At a time when the world in general – and the UK in particular – appears to be sliding dangerously backwards towards unhealthy nationalism, this record has involved eight musicians from four countries working together to produce a thing of beauty. What better way to model harmony and co-operation! Just as importantly, this teamwork does not suppress individualism – check Jan Landowski’s thoughtful trombone solo on the first part of ‘Still Life with Sea Pinks and High Tide’ and the scorching tenor work of Marc Doffey on ‘Extinction’. Nor does the pan-European line-up submerge Jaswon’s own sense of identity – the three poems that underpin the album express facets of a Britishness to be celebrated, rather than ashamed of. The introduction of poetry – and with it, the human voice, provided with such careful calibration by Anna Serierse – also allows Jaswon to convey directly some heartfelt concerns about the ecological state of the planet as well as its politics. The Suite that forms the bulk of this album is titled accordingly.

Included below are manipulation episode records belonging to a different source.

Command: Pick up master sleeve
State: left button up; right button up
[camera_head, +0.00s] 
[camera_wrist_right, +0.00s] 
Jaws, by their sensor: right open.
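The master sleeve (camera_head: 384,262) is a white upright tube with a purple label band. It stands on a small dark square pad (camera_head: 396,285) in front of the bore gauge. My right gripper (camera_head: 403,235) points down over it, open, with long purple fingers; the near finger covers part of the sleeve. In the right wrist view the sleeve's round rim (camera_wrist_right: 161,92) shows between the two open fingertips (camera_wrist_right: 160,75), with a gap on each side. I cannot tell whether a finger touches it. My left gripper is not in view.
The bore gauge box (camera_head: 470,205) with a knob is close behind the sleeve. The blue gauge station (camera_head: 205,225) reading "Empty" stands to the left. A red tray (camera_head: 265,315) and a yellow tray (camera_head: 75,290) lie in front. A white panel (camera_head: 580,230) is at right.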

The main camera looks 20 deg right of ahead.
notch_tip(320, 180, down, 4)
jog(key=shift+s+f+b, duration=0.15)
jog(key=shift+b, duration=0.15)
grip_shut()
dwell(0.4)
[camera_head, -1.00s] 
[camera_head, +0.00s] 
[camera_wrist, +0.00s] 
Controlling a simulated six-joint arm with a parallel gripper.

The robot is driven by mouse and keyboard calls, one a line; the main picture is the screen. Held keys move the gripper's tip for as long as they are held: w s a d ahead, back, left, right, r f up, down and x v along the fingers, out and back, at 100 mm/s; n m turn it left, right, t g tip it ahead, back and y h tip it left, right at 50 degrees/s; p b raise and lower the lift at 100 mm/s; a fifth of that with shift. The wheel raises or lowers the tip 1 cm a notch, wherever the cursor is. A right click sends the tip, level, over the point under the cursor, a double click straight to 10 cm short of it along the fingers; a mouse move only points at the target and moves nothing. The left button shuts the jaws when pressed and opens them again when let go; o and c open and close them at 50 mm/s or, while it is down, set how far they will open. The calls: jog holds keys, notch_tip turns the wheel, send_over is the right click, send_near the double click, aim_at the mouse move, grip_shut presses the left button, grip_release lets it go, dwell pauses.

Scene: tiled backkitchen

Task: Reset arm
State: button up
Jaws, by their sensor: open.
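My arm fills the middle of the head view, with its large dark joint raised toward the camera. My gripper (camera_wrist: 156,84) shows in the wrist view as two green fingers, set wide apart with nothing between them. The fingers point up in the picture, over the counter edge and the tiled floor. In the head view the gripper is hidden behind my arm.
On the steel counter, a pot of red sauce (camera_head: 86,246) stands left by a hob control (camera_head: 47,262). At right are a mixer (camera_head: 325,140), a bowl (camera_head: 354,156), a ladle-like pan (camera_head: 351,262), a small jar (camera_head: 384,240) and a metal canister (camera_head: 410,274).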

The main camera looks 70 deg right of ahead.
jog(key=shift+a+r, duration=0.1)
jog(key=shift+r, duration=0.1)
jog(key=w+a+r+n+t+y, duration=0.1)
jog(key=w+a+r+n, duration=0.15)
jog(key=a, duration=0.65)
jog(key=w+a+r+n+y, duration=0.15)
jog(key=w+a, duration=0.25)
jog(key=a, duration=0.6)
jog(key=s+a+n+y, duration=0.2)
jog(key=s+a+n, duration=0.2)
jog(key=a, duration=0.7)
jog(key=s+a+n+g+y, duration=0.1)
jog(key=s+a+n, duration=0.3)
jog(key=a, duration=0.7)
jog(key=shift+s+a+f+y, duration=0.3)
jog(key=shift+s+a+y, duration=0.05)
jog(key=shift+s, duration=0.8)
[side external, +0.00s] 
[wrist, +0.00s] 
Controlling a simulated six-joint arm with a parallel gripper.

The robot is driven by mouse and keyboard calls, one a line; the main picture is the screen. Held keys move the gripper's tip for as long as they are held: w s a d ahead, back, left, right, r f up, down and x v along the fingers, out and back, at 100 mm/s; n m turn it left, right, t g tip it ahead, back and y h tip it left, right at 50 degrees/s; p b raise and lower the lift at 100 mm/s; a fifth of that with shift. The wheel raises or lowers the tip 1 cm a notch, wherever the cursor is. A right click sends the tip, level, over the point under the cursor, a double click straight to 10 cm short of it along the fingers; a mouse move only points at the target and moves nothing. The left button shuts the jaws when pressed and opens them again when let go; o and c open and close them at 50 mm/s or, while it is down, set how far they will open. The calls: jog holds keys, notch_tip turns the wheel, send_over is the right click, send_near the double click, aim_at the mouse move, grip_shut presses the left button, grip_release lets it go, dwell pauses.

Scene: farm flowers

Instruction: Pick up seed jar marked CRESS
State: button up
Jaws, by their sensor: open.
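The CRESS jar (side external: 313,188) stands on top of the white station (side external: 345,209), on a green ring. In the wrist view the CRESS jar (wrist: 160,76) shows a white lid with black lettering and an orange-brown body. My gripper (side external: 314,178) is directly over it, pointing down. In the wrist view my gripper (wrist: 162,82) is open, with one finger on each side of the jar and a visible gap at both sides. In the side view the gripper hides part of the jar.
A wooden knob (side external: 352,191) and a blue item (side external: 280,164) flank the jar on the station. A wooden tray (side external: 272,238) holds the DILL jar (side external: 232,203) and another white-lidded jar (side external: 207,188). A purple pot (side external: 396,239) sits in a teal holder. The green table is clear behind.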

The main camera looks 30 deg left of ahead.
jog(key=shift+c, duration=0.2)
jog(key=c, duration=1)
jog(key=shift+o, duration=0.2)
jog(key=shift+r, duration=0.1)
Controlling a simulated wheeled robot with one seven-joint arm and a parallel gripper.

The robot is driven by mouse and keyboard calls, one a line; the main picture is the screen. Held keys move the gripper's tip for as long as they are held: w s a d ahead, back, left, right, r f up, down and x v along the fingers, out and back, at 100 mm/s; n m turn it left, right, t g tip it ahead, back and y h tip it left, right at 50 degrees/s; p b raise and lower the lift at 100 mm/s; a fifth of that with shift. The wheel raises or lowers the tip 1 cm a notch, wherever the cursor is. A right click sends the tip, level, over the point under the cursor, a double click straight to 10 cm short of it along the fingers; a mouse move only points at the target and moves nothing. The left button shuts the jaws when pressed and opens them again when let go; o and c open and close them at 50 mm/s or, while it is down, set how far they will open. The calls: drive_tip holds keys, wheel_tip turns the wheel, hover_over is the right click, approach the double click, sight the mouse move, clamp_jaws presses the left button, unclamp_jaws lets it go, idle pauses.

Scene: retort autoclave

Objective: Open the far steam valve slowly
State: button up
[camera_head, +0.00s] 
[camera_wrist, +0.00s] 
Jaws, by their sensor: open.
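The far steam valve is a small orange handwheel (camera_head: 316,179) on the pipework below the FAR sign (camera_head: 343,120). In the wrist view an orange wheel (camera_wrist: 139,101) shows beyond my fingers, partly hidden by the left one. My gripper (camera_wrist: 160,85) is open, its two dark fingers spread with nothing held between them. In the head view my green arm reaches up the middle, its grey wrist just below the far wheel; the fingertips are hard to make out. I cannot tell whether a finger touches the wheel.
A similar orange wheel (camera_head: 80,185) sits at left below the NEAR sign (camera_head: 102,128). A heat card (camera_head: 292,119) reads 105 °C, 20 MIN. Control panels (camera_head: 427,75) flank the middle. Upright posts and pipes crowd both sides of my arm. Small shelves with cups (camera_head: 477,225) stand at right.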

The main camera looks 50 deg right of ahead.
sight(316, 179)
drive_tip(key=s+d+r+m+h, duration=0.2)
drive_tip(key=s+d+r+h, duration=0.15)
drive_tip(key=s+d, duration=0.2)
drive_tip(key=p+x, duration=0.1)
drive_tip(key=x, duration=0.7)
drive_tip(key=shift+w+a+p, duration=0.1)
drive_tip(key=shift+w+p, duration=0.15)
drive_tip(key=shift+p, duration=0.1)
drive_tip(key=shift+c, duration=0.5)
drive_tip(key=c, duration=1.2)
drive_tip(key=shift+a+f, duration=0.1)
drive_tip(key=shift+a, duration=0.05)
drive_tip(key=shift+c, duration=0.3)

Jaswon’s growing engagement with non-musical subject matter is paralleled by the increasing ambition of his writing. He has for a long time been interested – simply in musical terms – in reducing, reusing and recycling; and the Suite embraces these principles in unobtrusive ways that exploit the possibilities for permutations and combinations afforded by an octet. His aims are superbly realised, thanks to the high-grade musicianship of the ensemble – the rhythm section of Johannes Mann (guitar), Sidney Werner (bass) and Aarón Castrillo (drums) anchor proceedings throughout; and the four horns and voice are cleverly deployed as a harmonically-shifting unit.

The exceptionally lustrous tone of Jaswon’s alto was evident on his first album. His beautiful playing here shows that this has not diminished; and that his virtuosity has expanded to incorporate the soprano. His ego-free vision for this project should not mask that he is its leader. That attractive blend of selflessness and self-confidence augurs well for a fruitful future. Enjoy the staging post that is ‘Silent Sea’– there will surely be many more!